Robot episode rows
_ _ _ _

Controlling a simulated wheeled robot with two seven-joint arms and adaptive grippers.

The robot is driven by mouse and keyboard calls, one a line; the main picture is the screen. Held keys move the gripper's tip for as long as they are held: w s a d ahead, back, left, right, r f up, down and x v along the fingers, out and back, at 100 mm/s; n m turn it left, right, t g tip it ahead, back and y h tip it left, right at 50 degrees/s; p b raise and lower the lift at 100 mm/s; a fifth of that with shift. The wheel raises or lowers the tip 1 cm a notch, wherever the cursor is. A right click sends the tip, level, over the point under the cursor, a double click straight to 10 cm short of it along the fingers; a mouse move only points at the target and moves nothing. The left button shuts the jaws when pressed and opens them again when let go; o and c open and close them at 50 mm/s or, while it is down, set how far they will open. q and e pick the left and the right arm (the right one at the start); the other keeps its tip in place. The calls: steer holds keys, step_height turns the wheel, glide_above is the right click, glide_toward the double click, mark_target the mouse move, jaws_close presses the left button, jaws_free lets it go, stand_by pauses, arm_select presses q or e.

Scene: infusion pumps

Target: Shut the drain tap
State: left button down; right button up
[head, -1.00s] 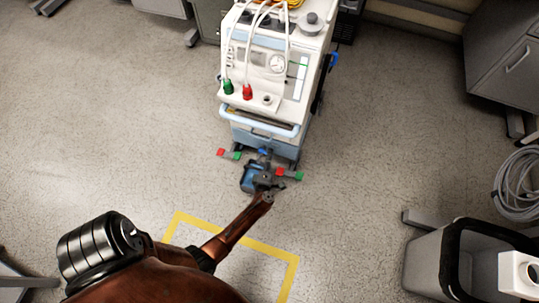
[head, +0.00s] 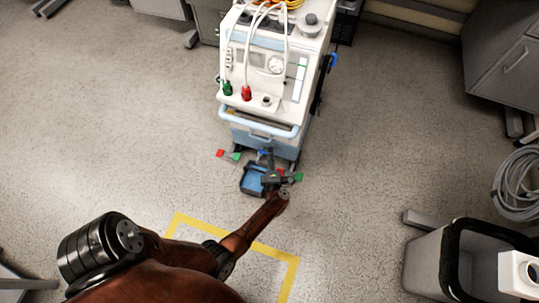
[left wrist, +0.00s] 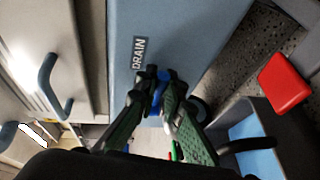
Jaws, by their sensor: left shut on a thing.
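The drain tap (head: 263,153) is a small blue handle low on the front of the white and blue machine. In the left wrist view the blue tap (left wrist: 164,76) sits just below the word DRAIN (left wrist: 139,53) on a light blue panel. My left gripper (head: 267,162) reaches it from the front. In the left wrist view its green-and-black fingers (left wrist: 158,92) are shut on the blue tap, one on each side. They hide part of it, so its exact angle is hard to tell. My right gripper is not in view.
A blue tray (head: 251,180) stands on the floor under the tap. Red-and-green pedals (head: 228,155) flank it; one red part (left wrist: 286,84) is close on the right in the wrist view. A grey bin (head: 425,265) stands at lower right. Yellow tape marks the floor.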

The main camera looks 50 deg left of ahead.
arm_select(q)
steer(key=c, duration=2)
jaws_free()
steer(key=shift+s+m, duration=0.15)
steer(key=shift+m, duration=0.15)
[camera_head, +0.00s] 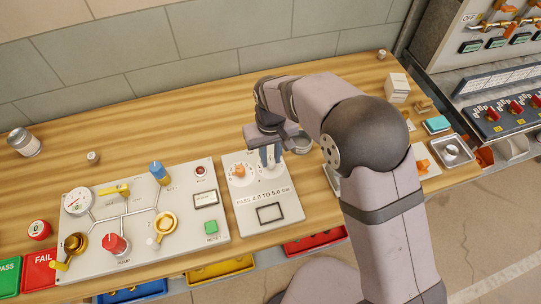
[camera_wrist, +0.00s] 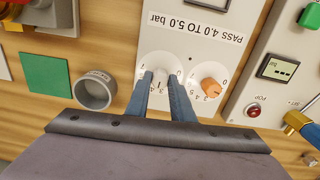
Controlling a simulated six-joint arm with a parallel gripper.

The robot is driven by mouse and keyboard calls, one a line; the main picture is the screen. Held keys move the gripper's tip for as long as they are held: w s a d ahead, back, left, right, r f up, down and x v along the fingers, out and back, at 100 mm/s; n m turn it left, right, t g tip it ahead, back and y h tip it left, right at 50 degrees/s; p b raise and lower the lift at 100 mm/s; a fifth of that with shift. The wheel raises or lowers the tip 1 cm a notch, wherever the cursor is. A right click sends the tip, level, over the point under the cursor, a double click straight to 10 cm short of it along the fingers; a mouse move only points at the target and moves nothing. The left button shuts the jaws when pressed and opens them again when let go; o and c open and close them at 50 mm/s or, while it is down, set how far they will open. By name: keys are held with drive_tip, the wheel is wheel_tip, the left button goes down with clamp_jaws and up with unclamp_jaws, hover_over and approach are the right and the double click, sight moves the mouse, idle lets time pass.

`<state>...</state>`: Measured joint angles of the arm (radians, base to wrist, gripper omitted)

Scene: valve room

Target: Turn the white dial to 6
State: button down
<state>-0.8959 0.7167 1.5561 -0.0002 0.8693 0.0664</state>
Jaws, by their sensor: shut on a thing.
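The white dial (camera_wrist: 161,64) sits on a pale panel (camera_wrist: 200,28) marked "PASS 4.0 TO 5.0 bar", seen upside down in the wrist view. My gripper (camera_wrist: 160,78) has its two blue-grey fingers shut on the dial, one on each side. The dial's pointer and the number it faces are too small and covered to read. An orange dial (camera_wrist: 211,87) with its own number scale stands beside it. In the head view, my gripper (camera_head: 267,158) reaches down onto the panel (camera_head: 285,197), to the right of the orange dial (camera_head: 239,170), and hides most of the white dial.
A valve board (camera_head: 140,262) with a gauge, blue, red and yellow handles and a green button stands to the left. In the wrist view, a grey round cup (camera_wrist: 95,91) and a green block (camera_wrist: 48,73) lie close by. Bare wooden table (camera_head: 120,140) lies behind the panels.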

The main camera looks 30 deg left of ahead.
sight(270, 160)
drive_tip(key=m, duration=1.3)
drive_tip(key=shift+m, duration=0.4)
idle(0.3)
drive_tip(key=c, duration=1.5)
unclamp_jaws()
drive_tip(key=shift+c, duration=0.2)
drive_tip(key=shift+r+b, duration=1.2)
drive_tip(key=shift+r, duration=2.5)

_ _ _ _

__Written request__
Exactly as written, return every line of the listing, but not the pictures.

__Answer below__
Controlling a simulated wheeled robot with two seven-joint arms and adaptive grippers.

The robot is driven by mouse and keyboard calls, one a line; the main picture is the screen. Held keys move the gripper's tip for as long as they are held: w s a d ahead, back, left, right, r f up, down and x v along the fingers, out and back, at 100 mm/s; n m turn it left, right, t g tip it ahead, back and y h tip it left, right at 50 degrees/s; p b raise and lower the lift at 100 mm/s; a fifth of that with shift. The wheel raises or lowers the tip 1 cm a notch, wherever the cursor is. A right click sends the tip, level, over the point under the cursor, a double click straight to 10 cm short of it along the fingers; a mouse move only points at the target and moves nothing. The left button shuts the jaws when pressed and opens them again when let go; o and c open and close them at 50 mm/s or, while it is down, set how far they will open. q and e pick the left and the right arm (the right one at the start); the other keeps its tip in place. The calls: steer holds keys, step_height turns the wheel, glide_above is the right click, glide_toward the double click, mark_target the mouse move, jaws_close presses the left button, jaws_free lets it go, stand_by pauses, arm_select presses q or e.

Scene: infusion pumps

Target: Shut the drain tap
State: left button down; right button up
[head, -1.00s] 
[head, +0.00s] 
[left wrist, +0.00s] 
Jaws, by their sensor: left shut on a thing.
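The drain tap (head: 263,153) is a small blue handle low on the front of the white and blue machine. In the left wrist view the blue tap (left wrist: 164,76) sits just below the word DRAIN (left wrist: 139,53) on a light blue panel. My left gripper (head: 267,162) reaches it from the front. In the left wrist view its green-and-black fingers (left wrist: 158,92) are shut on the blue tap, one on each side. They hide part of it, so its exact angle is hard to tell. My right gripper is not in view.
A blue tray (head: 251,180) stands on the floor under the tap. Red-and-green pedals (head: 228,155) flank it; one red part (left wrist: 286,84) is close on the right in the wrist view. A grey bin (head: 425,265) stands at lower right. Yellow tape marks the floor.

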The main camera looks 50 deg left of ahead.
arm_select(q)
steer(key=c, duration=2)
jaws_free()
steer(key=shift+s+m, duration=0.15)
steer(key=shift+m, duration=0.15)
[camera_head, +0.00s] 
[camera_wrist, +0.00s] 
Controlling a simulated six-joint arm with a parallel gripper.

The robot is driven by mouse and keyboard calls, one a line; the main picture is the screen. Held keys move the gripper's tip for as long as they are held: w s a d ahead, back, left, right, r f up, down and x v along the fingers, out and back, at 100 mm/s; n m turn it left, right, t g tip it ahead, back and y h tip it left, right at 50 degrees/s; p b raise and lower the lift at 100 mm/s; a fifth of that with shift. The wheel raises or lowers the tip 1 cm a notch, wherever the cursor is. A right click sends the tip, level, over the point under the cursor, a double click straight to 10 cm short of it along the fingers; a mouse move only points at the target and moves nothing. The left button shuts the jaws when pressed and opens them again when let go; o and c open and close them at 50 mm/s or, while it is down, set how far they will open. By name: keys are held with drive_tip, the wheel is wheel_tip, the left button goes down with clamp_jaws and up with unclamp_jaws, hover_over and approach are the right and the double click, sight moves the mouse, idle lets time pass.

`<state>...</state>`: Measured joint angles of the arm (radians, base to wrist, gripper omitted)

Scene: valve room

Target: Turn the white dial to 6
State: button down
<state>-0.8959 0.7167 1.5561 -0.0002 0.8693 0.0664</state>
Jaws, by their sensor: shut on a thing.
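The white dial (camera_wrist: 161,64) sits on a pale panel (camera_wrist: 200,28) marked "PASS 4.0 TO 5.0 bar", seen upside down in the wrist view. My gripper (camera_wrist: 160,78) has its two blue-grey fingers shut on the dial, one on each side. The dial's pointer and the number it faces are too small and covered to read. An orange dial (camera_wrist: 211,87) with its own number scale stands beside it. In the head view, my gripper (camera_head: 267,158) reaches down onto the panel (camera_head: 285,197), to the right of the orange dial (camera_head: 239,170), and hides most of the white dial.
A valve board (camera_head: 140,262) with a gauge, blue, red and yellow handles and a green button stands to the left. In the wrist view, a grey round cup (camera_wrist: 95,91) and a green block (camera_wrist: 48,73) lie close by. Bare wooden table (camera_head: 120,140) lies behind the panels.

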The main camera looks 30 deg left of ahead.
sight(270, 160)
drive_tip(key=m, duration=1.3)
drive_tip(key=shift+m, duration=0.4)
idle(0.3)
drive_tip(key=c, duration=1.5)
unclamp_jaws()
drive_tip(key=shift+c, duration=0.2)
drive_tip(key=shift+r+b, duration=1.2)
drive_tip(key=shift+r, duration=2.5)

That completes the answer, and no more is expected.